4 September 2023, Monday (DAY 1)

16:00 – 18:00 | Compilers and DSLs

16:00 – 16:20 | ‘An approach to whole-program optimization in GT4Py’ by Mauro Bianco (ETH Zurich – CSCS)

Many approaches to program optimization are affected by several shortcomings: fragile integration into legacy application codes, reliance on data layout defined at language level, difficulty in eliminating operations due to observability constraints, lack of a programming model that covers the whole spectrum of supported computer architectures. GT4Py, or GridTools for Python, tries to overcome some of these limitations by offering a high-level domain specific language for Weather and Climate applications, in which whole-program optimization can be enabled thanks to a JIT compilation and delayed/lazy instantiation. While some limitations are still not yet solved, our path is to develop a solution to the main issues preventing code optimizations to be effective, still maintaining the readability and reusability of the source code, by proposing a change in direction with respect to traditional HPC application development.

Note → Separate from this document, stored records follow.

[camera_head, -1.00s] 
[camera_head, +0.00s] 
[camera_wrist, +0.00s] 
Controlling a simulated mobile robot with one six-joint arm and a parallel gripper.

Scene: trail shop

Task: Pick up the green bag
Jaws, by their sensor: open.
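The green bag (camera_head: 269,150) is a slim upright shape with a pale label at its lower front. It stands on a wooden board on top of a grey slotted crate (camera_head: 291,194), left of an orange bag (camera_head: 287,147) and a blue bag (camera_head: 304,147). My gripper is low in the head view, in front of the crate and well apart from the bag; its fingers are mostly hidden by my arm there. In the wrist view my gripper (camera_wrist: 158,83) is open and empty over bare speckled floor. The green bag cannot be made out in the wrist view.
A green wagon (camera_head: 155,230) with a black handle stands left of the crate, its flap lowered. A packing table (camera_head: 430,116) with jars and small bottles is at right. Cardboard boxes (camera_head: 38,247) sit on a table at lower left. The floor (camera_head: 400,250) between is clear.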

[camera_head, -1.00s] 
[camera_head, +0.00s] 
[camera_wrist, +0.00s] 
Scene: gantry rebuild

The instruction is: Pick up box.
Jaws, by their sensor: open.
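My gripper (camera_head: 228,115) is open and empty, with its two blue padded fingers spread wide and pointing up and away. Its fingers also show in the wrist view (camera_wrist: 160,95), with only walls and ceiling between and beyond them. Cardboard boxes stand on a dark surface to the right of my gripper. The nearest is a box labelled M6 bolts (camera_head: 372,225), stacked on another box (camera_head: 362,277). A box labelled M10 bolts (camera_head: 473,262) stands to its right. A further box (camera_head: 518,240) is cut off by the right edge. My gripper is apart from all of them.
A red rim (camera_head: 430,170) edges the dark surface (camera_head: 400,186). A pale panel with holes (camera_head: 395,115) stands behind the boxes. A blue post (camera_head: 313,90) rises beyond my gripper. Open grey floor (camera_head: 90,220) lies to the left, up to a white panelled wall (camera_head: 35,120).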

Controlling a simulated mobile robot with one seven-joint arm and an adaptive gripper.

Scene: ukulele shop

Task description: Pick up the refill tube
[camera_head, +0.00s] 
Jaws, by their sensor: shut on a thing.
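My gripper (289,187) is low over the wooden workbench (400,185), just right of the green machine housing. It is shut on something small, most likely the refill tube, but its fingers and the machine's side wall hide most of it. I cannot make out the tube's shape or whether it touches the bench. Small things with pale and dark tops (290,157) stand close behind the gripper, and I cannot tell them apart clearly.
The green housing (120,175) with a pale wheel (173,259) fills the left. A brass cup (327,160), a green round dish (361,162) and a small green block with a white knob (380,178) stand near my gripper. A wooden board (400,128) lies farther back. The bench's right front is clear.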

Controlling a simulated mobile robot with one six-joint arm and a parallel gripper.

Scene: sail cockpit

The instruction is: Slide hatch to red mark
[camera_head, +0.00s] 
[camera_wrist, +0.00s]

16:20 – 16:40 | ‘Integrating Data Layout and Data Movement into Code Optimization’ by Mary Hall (University of Utah)

Machine imbalance has prioritized limiting data movement, in conjunction with maximizing parallelism, as the focus of optimization strategies. In this talk, we will describe the role of data layout and data movement optimizations in domain-specific optimizations for stencils, sparse tensors, and deep learning. The key ideas are as follows: (1) access data in the order in which it is stored to accelerate requisite and eliminate unnecessary data movement; (2) provide a mapping between physical and logical data layout that can be used during code generation; and, (3) augment existing compiler technology to expose data layout and data movement to developers and tools.

16:40 – 17:00 | ‘Optimising for locality – automatically: Mapping the landscape of locality optimisation algorithms’ by Paul H J Kelly (Imperial College London)

Exploiting locality is fundamentally harder than finding parallelism. We have developed many tools for tackling this challenge by hand – sometimes with some abstraction. For me though, the real way forward is to automate: to deploy algorithms that find a good locality+parallelism combination for us. We can then raise the level at which we think about the problem – this is what real abstraction looks like. This talk does not offer new research results – instead I aim to map out what we know about when we can automate locality, when it works and when it doesn’t. I’ll illustrate with some examples from my own group’s work and others. The main objective is to promote and to frame discussion at the workshop.

17:00 – 18:00 | PANEL 2 (Moderator: Emmanuel Jeannot)